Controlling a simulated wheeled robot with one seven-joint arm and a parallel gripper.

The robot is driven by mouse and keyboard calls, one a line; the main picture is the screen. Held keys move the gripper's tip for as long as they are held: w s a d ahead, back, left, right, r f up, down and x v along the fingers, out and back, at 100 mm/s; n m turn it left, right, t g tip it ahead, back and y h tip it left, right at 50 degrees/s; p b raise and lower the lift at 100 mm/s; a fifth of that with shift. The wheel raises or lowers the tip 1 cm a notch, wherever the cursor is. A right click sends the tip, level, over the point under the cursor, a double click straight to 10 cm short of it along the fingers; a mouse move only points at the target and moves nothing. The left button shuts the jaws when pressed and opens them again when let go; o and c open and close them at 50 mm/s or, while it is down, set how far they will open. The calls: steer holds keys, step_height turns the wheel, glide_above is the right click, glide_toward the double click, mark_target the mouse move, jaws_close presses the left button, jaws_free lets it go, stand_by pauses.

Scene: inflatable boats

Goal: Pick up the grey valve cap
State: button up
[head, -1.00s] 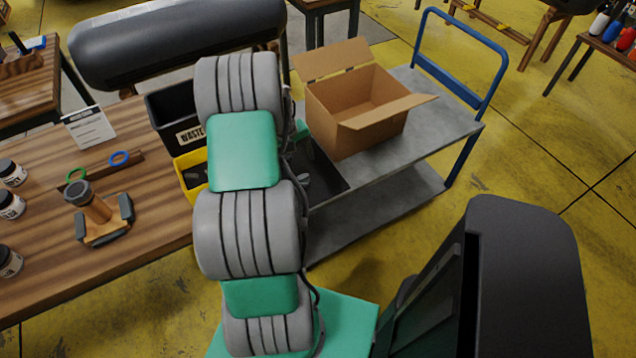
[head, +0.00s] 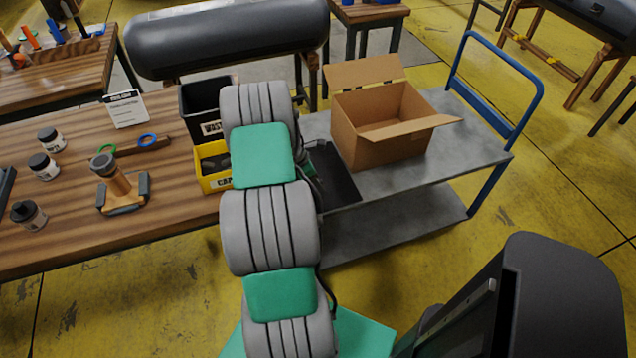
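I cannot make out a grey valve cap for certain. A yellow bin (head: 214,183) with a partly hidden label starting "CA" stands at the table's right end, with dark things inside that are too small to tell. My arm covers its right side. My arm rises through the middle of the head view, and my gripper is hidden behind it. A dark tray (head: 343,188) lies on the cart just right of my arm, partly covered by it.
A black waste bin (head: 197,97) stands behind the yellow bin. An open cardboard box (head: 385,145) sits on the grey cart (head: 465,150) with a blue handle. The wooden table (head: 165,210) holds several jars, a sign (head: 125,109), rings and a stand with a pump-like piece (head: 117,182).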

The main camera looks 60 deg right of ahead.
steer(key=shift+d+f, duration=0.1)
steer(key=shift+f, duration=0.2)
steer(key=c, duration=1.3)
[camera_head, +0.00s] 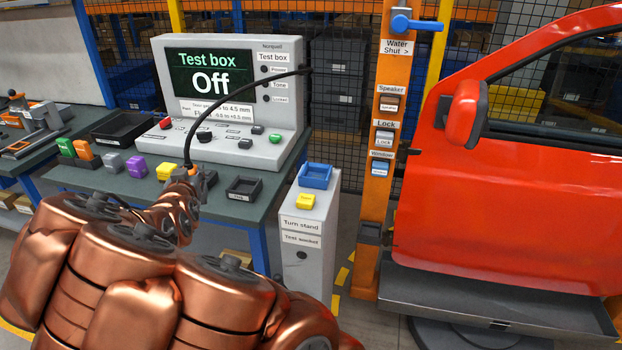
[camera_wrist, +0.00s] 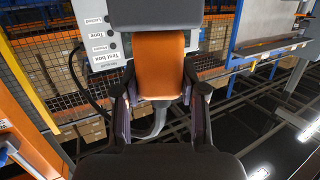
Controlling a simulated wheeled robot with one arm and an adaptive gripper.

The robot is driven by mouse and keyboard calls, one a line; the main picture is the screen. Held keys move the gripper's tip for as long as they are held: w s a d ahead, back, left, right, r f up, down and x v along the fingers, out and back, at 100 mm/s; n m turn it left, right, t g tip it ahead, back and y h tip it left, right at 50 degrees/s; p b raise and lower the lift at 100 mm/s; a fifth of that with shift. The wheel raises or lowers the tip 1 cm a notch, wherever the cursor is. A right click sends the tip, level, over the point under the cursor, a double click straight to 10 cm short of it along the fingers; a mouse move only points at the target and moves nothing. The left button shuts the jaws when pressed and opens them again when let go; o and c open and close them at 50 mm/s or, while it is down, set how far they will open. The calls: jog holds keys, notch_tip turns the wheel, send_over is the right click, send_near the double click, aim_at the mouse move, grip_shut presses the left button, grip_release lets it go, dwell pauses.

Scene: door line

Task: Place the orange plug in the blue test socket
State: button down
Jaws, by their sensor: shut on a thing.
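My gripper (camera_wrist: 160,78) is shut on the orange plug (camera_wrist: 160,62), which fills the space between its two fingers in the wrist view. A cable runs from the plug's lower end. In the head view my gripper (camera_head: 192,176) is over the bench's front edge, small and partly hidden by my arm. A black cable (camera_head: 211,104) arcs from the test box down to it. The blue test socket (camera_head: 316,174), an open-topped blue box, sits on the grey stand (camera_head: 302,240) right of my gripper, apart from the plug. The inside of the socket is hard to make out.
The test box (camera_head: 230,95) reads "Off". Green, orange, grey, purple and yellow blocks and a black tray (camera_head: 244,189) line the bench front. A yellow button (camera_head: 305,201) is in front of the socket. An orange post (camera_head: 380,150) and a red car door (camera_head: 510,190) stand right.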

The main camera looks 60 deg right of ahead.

++++

What is needed –
Reproduce every line exactly and omit all pictures.

Final answer –
Controlling a simulated wheeled robot with one seven-joint arm and a parallel gripper.

The robot is driven by mouse and keyboard calls, one a line; the main picture is the screen. Held keys move the gripper's tip for as long as they are held: w s a d ahead, back, left, right, r f up, down and x v along the fingers, out and back, at 100 mm/s; n m turn it left, right, t g tip it ahead, back and y h tip it left, right at 50 degrees/s; p b raise and lower the lift at 100 mm/s; a fifth of that with shift. The wheel raises or lowers the tip 1 cm a notch, wherever the cursor is. A right click sends the tip, level, over the point under the cursor, a double click straight to 10 cm short of it along the fingers; a mouse move only points at the target and moves nothing. The left button shuts the jaws when pressed and opens them again when let go; o and c open and close them at 50 mm/s or, while it is down, set how far they will open. The calls: steer holds keys, step_height turns the wheel, glide_above is the right click, glide_toward the double click, mark_target the mouse move, jaws_close presses the left button, jaws_free lets it go, stand_by pauses.

Scene: inflatable boats

Goal: Pick up the grey valve cap
State: button up
[head, -1.00s] 
[head, +0.00s] 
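I cannot make out a grey valve cap for certain. A yellow bin (head: 214,183) with a partly hidden label starting "CA" stands at the table's right end, with dark things inside that are too small to tell. My arm covers its right side. My arm rises through the middle of the head view, and my gripper is hidden behind it. A dark tray (head: 343,188) lies on the cart just right of my arm, partly covered by it.
A black waste bin (head: 197,97) stands behind the yellow bin. An open cardboard box (head: 385,145) sits on the grey cart (head: 465,150) with a blue handle. The wooden table (head: 165,210) holds several jars, a sign (head: 125,109), rings and a stand with a pump-like piece (head: 117,182).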

The main camera looks 60 deg right of ahead.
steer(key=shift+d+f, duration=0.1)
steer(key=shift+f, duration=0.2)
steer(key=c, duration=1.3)
[camera_head, +0.00s] 
[camera_wrist, +0.00s] 
Controlling a simulated wheeled robot with one arm and an adaptive gripper.

The robot is driven by mouse and keyboard calls, one a line; the main picture is the screen. Held keys move the gripper's tip for as long as they are held: w s a d ahead, back, left, right, r f up, down and x v along the fingers, out and back, at 100 mm/s; n m turn it left, right, t g tip it ahead, back and y h tip it left, right at 50 degrees/s; p b raise and lower the lift at 100 mm/s; a fifth of that with shift. The wheel raises or lowers the tip 1 cm a notch, wherever the cursor is. A right click sends the tip, level, over the point under the cursor, a double click straight to 10 cm short of it along the fingers; a mouse move only points at the target and moves nothing. The left button shuts the jaws when pressed and opens them again when let go; o and c open and close them at 50 mm/s or, while it is down, set how far they will open. The calls: jog holds keys, notch_tip turns the wheel, send_over is the right click, send_near the double click, aim_at the mouse move, grip_shut presses the left button, grip_release lets it go, dwell pauses.

Scene: door line

Task: Place the orange plug in the blue test socket
State: button down
Jaws, by their sensor: shut on a thing.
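My gripper (camera_wrist: 160,78) is shut on the orange plug (camera_wrist: 160,62), which fills the space between its two fingers in the wrist view. A cable runs from the plug's lower end. In the head view my gripper (camera_head: 192,176) is over the bench's front edge, small and partly hidden by my arm. A black cable (camera_head: 211,104) arcs from the test box down to it. The blue test socket (camera_head: 316,174), an open-topped blue box, sits on the grey stand (camera_head: 302,240) right of my gripper, apart from the plug. The inside of the socket is hard to make out.
The test box (camera_head: 230,95) reads "Off". Green, orange, grey, purple and yellow blocks and a black tray (camera_head: 244,189) line the bench front. A yellow button (camera_head: 305,201) is in front of the socket. An orange post (camera_head: 380,150) and a red car door (camera_head: 510,190) stand right.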

The main camera looks 60 deg right of ahead.

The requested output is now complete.